> [Aim]:
Copy whichever lines contain the string "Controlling".
[Data rows start]
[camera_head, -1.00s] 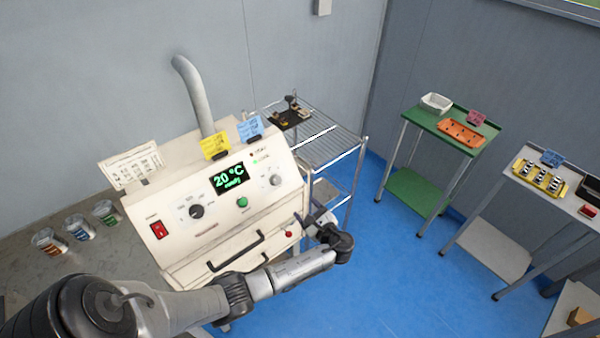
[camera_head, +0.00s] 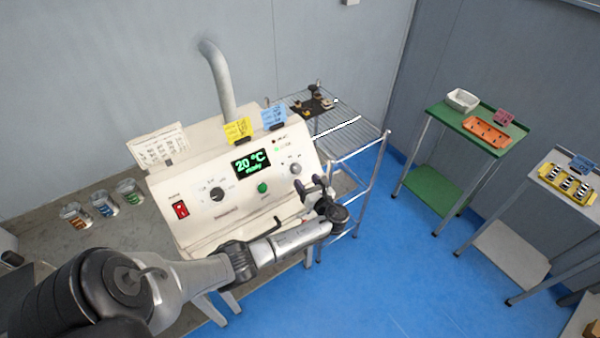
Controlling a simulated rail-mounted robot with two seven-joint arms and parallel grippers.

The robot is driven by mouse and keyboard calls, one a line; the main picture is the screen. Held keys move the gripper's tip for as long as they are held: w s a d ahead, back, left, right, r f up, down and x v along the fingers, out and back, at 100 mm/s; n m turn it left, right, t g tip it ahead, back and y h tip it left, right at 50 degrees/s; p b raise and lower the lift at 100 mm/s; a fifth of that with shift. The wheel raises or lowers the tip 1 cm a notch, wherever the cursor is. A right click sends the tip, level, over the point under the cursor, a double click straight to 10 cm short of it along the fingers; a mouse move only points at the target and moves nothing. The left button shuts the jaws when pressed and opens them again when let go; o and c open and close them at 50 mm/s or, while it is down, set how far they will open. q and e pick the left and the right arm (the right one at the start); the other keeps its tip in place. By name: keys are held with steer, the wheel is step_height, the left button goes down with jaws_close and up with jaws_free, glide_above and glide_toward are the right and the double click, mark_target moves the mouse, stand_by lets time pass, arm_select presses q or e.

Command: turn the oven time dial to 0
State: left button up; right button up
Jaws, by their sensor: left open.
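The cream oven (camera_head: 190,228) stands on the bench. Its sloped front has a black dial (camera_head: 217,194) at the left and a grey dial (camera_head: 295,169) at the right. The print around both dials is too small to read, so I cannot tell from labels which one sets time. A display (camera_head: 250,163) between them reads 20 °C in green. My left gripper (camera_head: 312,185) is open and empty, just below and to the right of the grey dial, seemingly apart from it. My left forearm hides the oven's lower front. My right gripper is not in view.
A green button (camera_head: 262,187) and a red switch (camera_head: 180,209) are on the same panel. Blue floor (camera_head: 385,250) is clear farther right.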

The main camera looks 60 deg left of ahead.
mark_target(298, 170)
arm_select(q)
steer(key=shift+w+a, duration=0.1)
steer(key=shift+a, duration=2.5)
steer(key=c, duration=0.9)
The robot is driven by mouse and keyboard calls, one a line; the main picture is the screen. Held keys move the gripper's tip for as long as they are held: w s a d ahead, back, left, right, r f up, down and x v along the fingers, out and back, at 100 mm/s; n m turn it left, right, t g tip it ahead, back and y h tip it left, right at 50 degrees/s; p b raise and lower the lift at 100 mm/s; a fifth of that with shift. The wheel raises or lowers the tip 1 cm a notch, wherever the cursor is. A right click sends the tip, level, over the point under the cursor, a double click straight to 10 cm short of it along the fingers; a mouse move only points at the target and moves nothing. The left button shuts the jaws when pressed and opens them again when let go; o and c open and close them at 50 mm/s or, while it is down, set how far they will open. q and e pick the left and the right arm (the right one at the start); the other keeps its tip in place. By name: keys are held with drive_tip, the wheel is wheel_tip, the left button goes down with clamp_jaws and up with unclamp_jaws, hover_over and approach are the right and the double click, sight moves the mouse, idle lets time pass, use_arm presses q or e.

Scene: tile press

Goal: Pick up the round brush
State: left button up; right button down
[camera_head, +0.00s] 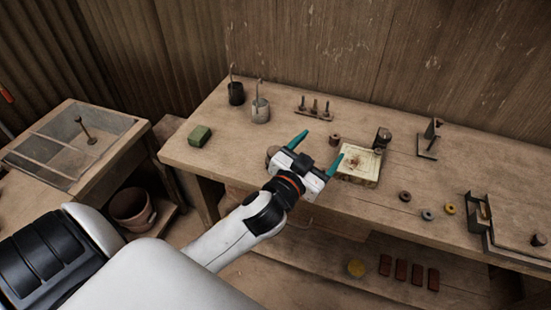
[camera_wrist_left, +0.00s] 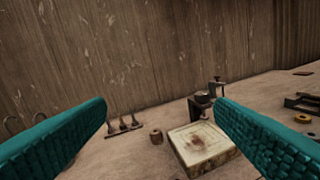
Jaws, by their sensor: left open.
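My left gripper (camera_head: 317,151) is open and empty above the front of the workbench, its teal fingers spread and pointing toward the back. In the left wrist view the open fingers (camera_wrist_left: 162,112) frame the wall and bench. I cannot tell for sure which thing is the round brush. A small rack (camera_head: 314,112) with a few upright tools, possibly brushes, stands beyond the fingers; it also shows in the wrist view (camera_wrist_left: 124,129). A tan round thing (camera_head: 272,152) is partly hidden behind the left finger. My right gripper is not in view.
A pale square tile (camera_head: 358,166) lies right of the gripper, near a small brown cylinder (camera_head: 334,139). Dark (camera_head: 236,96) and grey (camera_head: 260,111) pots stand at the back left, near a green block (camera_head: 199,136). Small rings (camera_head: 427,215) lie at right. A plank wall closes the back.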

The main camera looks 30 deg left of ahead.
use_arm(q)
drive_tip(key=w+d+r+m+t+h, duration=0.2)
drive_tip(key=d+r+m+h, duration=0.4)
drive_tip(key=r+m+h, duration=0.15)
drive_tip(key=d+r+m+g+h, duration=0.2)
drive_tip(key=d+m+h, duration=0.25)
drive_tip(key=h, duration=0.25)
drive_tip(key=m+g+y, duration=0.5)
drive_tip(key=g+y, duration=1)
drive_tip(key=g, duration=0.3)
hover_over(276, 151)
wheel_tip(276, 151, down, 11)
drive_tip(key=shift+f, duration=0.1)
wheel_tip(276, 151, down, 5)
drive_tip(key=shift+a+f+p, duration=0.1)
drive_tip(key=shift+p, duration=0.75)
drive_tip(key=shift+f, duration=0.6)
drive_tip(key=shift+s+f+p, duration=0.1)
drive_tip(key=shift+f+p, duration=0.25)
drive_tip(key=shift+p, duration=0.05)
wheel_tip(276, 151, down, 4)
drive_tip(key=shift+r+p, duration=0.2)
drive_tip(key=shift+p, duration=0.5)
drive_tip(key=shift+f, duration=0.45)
[Data rows end]
[Data rows start]
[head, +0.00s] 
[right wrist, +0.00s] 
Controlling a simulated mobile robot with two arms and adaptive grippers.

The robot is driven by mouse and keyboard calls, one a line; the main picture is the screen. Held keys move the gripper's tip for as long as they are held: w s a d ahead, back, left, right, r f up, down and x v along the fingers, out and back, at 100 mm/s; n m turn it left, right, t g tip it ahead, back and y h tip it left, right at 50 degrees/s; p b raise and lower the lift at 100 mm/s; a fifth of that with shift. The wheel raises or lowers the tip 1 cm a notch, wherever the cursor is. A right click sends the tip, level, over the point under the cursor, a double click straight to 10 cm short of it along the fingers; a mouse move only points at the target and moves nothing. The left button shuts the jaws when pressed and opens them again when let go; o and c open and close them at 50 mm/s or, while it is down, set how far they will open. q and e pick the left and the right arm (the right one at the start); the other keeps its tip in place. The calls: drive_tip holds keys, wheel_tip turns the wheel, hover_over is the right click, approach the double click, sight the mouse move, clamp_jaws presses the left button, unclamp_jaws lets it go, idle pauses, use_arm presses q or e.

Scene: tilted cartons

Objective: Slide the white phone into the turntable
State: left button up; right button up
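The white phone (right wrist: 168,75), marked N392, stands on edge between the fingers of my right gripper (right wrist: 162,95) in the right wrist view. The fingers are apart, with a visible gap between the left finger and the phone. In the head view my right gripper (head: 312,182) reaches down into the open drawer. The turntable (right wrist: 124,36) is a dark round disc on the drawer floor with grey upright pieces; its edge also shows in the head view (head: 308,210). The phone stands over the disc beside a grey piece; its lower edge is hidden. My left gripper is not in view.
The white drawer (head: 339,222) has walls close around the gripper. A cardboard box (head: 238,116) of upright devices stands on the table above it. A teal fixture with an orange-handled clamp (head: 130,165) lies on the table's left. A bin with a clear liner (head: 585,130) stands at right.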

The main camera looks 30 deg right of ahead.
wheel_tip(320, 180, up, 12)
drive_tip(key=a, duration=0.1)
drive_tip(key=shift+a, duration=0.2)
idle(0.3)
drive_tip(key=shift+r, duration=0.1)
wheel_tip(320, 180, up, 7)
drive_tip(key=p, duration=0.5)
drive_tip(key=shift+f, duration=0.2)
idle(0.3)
[Data rows end]
> [Task response]:
Controlling a simulated rail-mounted robot with two seven-joint arms and parallel grippers.
Controlling a simulated mobile robot with two arms and adaptive grippers.

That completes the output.